We frequently post announcements for Group Relations Conferences on this website. In fact, there are two coming up here and here. It is difficult to know what to expect from one of these conferences, beyond that the task is to study group process. It’s not my intent to dispel the mystery here, but I do want to share just a little bit about my recent experience at a Group Relations Conference.

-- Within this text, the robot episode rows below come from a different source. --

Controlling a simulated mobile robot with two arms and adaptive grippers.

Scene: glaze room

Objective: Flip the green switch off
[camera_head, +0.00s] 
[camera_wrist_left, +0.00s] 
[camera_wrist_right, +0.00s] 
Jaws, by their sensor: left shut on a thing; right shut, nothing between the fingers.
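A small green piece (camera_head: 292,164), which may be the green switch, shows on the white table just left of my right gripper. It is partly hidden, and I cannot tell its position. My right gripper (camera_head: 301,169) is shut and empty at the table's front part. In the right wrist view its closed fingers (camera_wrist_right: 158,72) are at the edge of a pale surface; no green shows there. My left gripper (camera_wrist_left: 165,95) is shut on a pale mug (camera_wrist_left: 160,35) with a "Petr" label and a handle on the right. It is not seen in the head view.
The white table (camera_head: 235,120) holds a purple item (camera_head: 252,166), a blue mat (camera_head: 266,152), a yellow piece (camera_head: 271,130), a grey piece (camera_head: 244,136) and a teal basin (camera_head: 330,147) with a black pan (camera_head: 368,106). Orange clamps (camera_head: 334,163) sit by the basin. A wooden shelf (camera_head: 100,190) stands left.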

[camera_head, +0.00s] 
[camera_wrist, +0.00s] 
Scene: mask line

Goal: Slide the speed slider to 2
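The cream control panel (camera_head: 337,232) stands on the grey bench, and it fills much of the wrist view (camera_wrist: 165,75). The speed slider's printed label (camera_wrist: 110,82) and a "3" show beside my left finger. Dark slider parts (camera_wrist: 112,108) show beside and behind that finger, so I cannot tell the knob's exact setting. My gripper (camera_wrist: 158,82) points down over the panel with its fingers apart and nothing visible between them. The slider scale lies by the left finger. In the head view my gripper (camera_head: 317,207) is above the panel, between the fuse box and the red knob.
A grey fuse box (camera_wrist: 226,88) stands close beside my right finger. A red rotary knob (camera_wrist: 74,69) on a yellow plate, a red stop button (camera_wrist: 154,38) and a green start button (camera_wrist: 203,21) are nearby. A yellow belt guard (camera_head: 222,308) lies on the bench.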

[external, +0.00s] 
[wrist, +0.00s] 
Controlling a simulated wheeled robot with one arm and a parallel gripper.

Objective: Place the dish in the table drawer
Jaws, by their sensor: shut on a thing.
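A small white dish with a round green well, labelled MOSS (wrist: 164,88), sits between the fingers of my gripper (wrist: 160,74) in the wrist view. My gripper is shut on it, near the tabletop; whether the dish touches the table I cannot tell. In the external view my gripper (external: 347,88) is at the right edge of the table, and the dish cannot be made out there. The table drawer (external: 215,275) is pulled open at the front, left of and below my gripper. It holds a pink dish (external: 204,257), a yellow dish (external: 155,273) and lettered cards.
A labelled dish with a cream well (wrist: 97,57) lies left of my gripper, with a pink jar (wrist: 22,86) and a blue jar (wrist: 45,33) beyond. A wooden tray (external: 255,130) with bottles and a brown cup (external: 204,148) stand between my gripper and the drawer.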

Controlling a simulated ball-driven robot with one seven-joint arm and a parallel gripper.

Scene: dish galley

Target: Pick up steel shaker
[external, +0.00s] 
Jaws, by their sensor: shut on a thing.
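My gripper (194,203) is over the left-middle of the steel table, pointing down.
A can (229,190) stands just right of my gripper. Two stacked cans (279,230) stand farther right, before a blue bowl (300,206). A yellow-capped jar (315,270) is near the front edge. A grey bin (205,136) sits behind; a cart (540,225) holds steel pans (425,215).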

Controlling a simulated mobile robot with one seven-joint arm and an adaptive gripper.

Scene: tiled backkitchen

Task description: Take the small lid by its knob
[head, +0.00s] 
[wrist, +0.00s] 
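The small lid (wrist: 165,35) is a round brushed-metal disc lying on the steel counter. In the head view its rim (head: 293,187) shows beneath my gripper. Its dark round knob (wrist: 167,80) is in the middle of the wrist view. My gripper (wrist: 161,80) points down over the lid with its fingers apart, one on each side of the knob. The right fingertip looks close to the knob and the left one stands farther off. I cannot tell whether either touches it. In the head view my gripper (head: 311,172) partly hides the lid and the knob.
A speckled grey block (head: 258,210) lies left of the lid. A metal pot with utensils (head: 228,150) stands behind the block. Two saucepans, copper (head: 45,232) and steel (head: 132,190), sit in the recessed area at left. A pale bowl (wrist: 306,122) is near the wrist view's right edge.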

Certainly, I knew that it would be an opportunity for experiential learning, but I was not prepared for the depth of the learning experience. Specifically, what it would show me about my self, my self in groups, and the delicate (and sometimes not so delicate) work that is done around the boundary. The group was able to tell me what it thought about it me, and how I could be more effective as part of it. This has proved helpful in thinking about how to take up the role of change agent. The group also provided valuable insight into how the group views the consultant role. Leadership and authority are given, taken, and elected at will to serve the needs of the group, but this process can be managed. As I observed and participated in the group, I had the opportunity to reflect on the emotional and psychological complexities of participant-observation. Concepts that I have learned in textbooks came alive as the group mind emerged in its fury and angst. It was easy to see how individuals are swept into the group, and what happens to those who resist its pull. It was also a vivid reminder of the ambivalence one could feel standing at the edge of the group, weighing the costs and benefits of group membership.
The Group Relations Conference serves as a laboratory for studying groups as they develop. For many it is a place of exploration, trying on new roles and implementing new strategies in the group context. For me, it was a valuable learning experience that has deepened my awareness of self and other in every group that I join.